'''

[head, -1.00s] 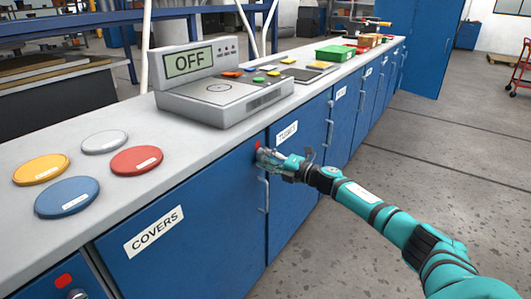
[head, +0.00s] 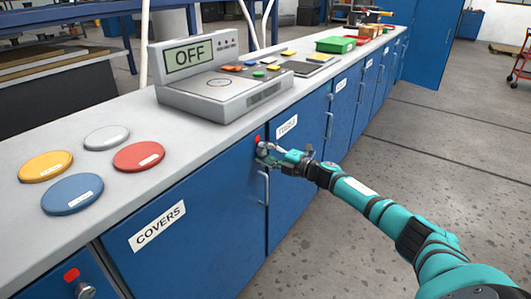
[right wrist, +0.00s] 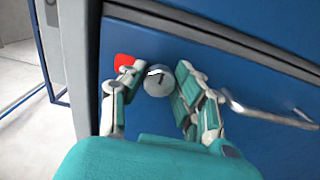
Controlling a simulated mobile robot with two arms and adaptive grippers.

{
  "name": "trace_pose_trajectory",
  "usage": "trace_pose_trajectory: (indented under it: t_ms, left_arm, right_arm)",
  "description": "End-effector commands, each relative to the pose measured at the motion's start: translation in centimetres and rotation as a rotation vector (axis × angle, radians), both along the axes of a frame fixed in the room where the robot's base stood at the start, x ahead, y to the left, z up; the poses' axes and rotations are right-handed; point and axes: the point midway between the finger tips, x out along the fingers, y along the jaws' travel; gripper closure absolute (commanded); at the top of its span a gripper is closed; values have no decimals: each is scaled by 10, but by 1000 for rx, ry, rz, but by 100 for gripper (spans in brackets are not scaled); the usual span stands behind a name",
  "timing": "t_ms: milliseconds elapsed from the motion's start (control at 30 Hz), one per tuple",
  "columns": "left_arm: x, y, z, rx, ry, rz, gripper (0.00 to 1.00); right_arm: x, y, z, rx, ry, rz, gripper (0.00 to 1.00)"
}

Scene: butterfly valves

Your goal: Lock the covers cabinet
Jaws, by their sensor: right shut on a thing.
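The blue covers cabinet (head: 190,245) is in the lower middle of the head view, with its door shut and a white COVERS label (head: 157,226). A round grey lock knob (right wrist: 157,82) sits near the door's upper corner, beside a red mark (right wrist: 123,62) that also shows in the head view (head: 257,139). My right gripper (head: 268,151) is at this knob. In the right wrist view its fingers (right wrist: 157,88) lie on either side of the knob, shut on it. The knob's exact turn is hard to read. My left gripper is out of view.
The door's bar handle (head: 264,188) is just below my right gripper. Coloured discs (head: 140,156) and a scale reading OFF (head: 215,90) stand on the grey counter. Another knob (head: 85,291) with a red mark is at the lower left.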

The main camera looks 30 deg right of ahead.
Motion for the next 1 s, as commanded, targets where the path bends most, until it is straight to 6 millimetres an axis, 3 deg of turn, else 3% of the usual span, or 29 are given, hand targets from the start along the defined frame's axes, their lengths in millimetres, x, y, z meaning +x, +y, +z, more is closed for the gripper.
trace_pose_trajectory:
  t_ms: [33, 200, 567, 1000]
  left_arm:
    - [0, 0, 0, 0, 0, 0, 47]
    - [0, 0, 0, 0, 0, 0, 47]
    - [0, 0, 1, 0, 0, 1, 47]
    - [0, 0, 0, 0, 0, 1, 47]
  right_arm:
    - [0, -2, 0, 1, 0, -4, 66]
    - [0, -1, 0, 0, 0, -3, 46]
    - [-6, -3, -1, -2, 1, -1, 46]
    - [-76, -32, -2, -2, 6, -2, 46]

'''

▸ **REQUIRED WORK**
Repeat all the data as it stands, dropping any images it holds.

▸ **FULL OUTPUT**
[head, -1.00s] 
[head, +0.00s] 
[right wrist, +0.00s] 
Controlling a simulated mobile robot with two arms and adaptive grippers.

{
  "name": "trace_pose_trajectory",
  "usage": "trace_pose_trajectory: (indented under it: t_ms, left_arm, right_arm)",
  "description": "End-effector commands, each relative to the pose measured at the motion's start: translation in centimetres and rotation as a rotation vector (axis × angle, radians), both along the axes of a frame fixed in the room where the robot's base stood at the start, x ahead, y to the left, z up; the poses' axes and rotations are right-handed; point and axes: the point midway between the finger tips, x out along the fingers, y along the jaws' travel; gripper closure absolute (commanded); at the top of its span a gripper is closed; values have no decimals: each is scaled by 10, but by 1000 for rx, ry, rz, but by 100 for gripper (spans in brackets are not scaled); the usual span stands behind a name",
  "timing": "t_ms: milliseconds elapsed from the motion's start (control at 30 Hz), one per tuple",
  "columns": "left_arm: x, y, z, rx, ry, rz, gripper (0.00 to 1.00); right_arm: x, y, z, rx, ry, rz, gripper (0.00 to 1.00)"
}

Scene: butterfly valves

Your goal: Lock the covers cabinet
Jaws, by their sensor: right shut on a thing.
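The blue covers cabinet (head: 190,245) is in the lower middle of the head view, with its door shut and a white COVERS label (head: 157,226). A round grey lock knob (right wrist: 157,82) sits near the door's upper corner, beside a red mark (right wrist: 123,62) that also shows in the head view (head: 257,139). My right gripper (head: 268,151) is at this knob. In the right wrist view its fingers (right wrist: 157,88) lie on either side of the knob, shut on it. The knob's exact turn is hard to read. My left gripper is out of view.
The door's bar handle (head: 264,188) is just below my right gripper. Coloured discs (head: 140,156) and a scale reading OFF (head: 215,90) stand on the grey counter. Another knob (head: 85,291) with a red mark is at the lower left.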

The main camera looks 30 deg right of ahead.
Motion for the next 1 s, as commanded, targets where the path bends most, until it is straight to 6 millimetres an axis, 3 deg of turn, else 3% of the usual span, or 29 are given, hand targets from the start along the defined frame's axes, their lengths in millimetres, x, y, z meaning +x, +y, +z, more is closed for the gripper.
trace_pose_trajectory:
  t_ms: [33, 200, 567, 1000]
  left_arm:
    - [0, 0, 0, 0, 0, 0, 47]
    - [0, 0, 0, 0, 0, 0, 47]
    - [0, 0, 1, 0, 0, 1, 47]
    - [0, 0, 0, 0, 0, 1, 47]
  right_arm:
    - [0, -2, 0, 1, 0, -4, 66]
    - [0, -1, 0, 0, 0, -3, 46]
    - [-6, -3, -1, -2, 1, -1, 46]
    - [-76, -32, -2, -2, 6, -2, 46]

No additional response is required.